Un film de Olivier Peyon

Implosion(s) vs. Explosion(s)

Le 11 mars 2011, un violent tsunami ravage la côte Est du Japon, menaçant de détruire la centrale nucléaire de Fukushima. A mesure que cette dernière voit ses six réacteurs toujours plus menacés d’exploser, Alexandra, qui travaille pour une banque française à Tokyo, se retrouve forcée de composer entre plusieurs impératifs, certains liés à son travail, d’autres liés à sa vie privée…

Tokyo Shaking film movie

Voilà un film très singulier, pour ne pas dire très déroutant, sur lequel les mots nous manquent pour exprimer une opinion autant que pour définir la logique conceptuelle… Parce qu’il navigue entre plusieurs genres sans jamais essayer d’en choisir un (ce qui peut être un avantage) ni même de faire l’effort de les harmoniser dans la narration (ce qui peut devenir un problème).
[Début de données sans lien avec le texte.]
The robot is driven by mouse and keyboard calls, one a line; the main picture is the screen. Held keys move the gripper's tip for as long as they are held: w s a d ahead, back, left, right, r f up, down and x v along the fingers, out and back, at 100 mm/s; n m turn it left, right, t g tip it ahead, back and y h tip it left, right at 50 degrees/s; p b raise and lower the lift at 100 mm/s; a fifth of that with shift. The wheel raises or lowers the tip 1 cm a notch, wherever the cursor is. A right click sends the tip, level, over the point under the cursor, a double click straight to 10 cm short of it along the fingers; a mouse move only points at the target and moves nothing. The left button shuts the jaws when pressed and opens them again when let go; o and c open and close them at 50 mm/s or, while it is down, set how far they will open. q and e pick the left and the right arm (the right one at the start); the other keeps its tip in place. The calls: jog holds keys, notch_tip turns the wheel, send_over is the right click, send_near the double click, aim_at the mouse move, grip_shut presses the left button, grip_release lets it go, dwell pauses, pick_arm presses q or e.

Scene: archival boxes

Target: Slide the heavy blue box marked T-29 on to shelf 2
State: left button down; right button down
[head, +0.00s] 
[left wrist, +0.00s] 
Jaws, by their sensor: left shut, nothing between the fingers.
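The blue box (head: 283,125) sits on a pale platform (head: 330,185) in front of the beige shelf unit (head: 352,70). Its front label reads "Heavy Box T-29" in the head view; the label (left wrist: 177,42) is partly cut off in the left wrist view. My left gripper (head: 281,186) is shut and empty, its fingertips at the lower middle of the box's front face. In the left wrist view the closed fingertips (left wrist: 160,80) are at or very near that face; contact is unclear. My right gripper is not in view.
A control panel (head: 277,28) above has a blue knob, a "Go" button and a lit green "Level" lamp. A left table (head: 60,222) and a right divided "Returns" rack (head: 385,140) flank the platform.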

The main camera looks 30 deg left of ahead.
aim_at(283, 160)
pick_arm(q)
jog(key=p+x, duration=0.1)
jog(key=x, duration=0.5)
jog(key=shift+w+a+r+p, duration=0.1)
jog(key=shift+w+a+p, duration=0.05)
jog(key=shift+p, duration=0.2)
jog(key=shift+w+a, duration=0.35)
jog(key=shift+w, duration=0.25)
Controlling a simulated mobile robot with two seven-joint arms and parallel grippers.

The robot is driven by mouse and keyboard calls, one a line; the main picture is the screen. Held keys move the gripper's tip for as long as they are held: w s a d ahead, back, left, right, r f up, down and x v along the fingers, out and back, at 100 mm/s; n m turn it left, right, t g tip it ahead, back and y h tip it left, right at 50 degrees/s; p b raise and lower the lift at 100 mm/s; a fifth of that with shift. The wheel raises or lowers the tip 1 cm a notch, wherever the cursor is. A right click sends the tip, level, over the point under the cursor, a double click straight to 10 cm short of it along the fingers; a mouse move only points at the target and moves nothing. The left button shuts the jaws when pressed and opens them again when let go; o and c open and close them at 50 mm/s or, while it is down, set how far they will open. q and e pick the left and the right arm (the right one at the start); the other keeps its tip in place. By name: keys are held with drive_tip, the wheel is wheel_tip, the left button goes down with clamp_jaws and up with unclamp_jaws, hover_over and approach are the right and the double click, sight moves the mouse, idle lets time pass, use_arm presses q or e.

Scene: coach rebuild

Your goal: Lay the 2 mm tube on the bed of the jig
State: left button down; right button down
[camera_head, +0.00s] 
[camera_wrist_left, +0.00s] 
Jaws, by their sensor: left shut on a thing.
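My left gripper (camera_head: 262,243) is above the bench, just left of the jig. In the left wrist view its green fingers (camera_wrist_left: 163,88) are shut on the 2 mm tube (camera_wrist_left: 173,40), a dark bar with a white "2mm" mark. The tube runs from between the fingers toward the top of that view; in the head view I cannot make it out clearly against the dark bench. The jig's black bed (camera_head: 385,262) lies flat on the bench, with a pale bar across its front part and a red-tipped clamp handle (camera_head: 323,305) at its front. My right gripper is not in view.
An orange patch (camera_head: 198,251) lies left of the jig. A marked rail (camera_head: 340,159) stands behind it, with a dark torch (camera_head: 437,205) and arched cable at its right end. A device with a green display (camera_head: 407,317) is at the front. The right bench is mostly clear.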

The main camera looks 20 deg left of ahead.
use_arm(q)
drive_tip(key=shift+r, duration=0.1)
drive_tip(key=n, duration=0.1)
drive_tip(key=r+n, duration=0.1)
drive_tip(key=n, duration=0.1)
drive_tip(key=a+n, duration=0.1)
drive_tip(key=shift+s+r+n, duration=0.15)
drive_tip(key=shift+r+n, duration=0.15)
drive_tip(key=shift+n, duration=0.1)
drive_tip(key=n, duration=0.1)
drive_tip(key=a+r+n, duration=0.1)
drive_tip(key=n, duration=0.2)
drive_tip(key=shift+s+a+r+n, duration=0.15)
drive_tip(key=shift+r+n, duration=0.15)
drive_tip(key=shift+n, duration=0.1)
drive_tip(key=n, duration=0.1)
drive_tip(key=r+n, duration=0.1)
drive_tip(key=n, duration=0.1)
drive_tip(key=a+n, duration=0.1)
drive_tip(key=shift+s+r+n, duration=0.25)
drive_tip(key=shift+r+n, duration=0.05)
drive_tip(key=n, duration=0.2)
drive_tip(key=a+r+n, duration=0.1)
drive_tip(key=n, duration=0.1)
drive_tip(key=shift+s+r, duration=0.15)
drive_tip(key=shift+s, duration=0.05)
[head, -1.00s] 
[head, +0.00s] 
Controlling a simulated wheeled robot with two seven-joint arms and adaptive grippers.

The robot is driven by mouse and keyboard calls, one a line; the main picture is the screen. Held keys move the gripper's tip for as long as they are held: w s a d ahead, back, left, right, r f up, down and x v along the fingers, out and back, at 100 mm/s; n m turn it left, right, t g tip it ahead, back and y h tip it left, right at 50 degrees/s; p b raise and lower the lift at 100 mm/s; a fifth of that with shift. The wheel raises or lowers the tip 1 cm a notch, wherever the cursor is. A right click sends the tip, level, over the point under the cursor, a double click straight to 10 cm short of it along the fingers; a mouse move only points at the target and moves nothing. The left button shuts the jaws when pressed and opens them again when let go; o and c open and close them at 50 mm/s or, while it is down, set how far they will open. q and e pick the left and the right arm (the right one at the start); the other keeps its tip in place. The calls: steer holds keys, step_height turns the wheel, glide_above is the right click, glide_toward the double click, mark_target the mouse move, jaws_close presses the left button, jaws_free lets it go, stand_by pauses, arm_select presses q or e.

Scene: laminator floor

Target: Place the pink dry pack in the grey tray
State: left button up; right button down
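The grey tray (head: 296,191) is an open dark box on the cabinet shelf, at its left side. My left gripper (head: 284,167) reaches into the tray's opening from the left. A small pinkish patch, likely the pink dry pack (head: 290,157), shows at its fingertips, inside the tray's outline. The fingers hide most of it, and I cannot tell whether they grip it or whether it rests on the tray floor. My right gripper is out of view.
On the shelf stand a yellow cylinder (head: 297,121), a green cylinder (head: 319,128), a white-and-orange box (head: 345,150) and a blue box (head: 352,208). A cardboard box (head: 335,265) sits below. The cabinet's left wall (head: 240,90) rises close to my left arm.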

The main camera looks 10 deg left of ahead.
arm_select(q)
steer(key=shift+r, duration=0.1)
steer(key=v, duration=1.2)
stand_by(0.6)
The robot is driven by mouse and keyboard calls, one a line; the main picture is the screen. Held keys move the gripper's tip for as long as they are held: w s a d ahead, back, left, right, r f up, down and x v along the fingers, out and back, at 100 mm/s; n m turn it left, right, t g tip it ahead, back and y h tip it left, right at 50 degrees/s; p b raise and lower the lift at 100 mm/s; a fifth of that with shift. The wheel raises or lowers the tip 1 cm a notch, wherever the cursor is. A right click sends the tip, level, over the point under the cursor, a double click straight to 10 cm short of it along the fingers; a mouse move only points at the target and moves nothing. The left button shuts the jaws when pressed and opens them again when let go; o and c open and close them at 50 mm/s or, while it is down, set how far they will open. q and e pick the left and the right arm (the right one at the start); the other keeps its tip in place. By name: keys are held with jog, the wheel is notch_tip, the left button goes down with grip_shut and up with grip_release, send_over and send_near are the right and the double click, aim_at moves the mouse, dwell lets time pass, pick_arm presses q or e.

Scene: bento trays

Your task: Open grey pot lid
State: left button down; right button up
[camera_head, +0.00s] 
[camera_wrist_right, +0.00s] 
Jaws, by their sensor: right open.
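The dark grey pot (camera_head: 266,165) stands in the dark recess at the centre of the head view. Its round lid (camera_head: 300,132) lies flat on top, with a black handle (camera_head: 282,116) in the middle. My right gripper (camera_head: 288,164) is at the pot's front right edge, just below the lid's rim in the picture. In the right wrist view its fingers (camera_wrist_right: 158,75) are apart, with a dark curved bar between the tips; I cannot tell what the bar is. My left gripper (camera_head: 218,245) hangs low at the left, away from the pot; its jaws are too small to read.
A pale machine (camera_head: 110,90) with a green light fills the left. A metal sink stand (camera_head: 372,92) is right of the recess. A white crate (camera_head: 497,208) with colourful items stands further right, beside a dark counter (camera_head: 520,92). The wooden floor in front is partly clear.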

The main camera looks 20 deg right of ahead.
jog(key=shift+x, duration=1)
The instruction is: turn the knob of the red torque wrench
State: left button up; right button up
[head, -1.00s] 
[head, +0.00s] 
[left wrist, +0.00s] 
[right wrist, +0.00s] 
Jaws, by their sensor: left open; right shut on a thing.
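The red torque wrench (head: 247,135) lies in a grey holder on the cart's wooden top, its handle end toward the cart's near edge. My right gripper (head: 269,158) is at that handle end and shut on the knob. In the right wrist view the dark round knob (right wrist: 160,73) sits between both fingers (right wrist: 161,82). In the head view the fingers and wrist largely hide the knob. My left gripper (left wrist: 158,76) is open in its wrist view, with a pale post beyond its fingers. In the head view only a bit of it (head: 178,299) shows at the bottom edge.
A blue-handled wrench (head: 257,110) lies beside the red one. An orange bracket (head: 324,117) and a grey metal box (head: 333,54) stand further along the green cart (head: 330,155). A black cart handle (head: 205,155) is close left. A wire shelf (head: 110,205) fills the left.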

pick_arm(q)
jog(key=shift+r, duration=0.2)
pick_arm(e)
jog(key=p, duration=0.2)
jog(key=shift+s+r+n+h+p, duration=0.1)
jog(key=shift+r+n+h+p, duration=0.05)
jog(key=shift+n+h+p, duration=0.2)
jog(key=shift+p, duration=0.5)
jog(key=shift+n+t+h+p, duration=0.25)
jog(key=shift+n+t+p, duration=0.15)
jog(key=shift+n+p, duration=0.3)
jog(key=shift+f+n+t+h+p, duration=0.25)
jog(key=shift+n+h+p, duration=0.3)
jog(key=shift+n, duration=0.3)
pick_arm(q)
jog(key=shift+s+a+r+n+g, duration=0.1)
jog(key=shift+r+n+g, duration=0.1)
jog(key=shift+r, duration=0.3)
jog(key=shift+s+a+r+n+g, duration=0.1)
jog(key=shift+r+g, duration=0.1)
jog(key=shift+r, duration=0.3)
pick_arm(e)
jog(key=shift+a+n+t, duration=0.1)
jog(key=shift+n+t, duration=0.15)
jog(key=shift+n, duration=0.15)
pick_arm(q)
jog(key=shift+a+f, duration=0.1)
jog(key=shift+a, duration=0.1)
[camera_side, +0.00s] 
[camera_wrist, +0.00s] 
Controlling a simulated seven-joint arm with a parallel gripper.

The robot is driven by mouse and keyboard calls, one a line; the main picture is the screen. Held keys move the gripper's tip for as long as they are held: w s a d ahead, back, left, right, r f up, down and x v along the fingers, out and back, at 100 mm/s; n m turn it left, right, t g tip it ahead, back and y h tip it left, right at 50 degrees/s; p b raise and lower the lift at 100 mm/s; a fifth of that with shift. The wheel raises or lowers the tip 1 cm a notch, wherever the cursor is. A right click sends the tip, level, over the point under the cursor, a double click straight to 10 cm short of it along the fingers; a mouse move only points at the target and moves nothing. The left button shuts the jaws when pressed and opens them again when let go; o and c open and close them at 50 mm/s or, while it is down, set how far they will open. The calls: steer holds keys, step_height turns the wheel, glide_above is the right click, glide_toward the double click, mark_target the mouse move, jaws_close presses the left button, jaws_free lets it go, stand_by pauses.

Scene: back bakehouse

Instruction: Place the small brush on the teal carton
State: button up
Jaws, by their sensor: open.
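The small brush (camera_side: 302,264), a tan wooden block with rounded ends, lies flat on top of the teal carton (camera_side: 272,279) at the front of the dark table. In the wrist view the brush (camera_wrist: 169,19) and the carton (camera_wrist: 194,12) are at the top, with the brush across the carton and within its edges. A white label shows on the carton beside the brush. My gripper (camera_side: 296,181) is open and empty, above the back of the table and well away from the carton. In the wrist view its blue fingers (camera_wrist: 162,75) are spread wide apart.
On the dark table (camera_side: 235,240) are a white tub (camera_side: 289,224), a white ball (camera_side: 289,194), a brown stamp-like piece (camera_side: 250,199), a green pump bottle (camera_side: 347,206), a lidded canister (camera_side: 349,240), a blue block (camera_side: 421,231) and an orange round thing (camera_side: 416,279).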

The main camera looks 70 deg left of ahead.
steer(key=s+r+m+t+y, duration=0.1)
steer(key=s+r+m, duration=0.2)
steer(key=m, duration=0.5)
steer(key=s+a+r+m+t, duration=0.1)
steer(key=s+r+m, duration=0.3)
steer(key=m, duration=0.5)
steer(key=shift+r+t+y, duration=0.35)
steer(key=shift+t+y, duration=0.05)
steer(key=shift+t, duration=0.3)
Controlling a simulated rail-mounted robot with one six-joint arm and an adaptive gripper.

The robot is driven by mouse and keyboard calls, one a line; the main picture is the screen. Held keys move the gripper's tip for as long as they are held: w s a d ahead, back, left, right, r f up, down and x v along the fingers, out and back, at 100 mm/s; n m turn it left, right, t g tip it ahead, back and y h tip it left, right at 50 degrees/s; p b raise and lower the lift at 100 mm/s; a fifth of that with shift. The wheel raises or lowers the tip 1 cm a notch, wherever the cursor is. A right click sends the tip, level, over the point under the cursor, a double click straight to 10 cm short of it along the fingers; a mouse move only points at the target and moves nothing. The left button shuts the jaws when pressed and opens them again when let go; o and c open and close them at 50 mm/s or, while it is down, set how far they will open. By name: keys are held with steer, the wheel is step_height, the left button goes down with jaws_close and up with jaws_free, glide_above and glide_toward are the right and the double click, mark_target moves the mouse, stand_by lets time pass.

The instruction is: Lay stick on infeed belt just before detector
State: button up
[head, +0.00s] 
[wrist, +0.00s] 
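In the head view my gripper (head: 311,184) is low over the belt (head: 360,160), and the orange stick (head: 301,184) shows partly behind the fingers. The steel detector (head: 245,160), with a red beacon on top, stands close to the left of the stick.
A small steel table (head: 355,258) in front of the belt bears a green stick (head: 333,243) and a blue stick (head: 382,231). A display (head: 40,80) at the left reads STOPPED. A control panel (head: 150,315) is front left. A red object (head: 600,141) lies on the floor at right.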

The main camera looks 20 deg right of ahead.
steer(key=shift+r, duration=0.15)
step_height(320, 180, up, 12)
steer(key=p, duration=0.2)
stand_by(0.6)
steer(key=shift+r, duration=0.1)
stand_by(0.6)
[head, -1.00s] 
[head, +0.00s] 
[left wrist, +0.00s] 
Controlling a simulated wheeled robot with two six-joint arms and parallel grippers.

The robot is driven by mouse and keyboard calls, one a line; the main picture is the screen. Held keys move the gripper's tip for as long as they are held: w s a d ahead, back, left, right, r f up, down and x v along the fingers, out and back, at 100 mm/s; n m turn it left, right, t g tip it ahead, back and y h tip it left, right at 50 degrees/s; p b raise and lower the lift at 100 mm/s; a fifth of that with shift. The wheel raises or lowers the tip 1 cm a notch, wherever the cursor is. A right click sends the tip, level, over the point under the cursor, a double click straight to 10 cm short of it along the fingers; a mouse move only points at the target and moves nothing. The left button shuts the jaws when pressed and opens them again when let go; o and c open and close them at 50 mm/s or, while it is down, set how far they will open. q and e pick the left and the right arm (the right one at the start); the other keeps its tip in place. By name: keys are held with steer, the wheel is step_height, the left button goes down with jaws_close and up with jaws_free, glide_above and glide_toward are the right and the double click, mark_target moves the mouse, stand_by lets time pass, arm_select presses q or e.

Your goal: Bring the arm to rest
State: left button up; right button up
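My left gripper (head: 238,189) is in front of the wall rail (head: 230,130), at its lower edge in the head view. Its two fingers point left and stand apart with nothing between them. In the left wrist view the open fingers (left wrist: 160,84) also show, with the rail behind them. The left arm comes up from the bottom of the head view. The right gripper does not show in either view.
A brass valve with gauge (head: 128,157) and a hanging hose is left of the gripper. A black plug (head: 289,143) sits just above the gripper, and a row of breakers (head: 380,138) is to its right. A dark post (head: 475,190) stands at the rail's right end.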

Parce qu’il maintient en haleine avec trois fois rien, sans pour autant présenter ne serait-ce que l’ombre d’un regard inspiré sur le monde de l’entreprise. Parce qu’il fait mine de jouer la carte du huis clos pressurisé pour finalement trop s’en écarter quand la situation semble l’exiger. En fait, "Tokyo Shaking" est à l’image du Tokyo qu’il filme : un chaos à ciel ouvert où les immeubles tanguent sans pour autant s’écrouler, où l’on est désorienté sans pour autant se mettre à paniquer (ou l’inverse), où l’on s’émeut des enjeux sans pour autant se sentir autrement qu’à distance.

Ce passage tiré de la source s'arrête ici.